>> BEGIN Recorded data
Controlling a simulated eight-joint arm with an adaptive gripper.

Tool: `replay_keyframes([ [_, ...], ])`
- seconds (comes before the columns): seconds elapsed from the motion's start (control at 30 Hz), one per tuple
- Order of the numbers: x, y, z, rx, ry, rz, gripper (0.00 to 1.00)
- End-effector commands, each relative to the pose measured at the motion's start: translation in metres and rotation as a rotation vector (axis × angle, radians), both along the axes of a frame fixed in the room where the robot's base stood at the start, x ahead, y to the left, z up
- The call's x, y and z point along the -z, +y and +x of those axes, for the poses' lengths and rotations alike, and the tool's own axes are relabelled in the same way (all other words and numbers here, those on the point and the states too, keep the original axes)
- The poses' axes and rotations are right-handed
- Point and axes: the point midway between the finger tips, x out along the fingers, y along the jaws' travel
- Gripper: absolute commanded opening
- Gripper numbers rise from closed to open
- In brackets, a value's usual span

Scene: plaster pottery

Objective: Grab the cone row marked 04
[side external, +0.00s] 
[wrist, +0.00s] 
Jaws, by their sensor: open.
>> END Recorded data
> Instruction
State the count of lines above containing the string "from", and add nothing to it.

> Reply to the task
2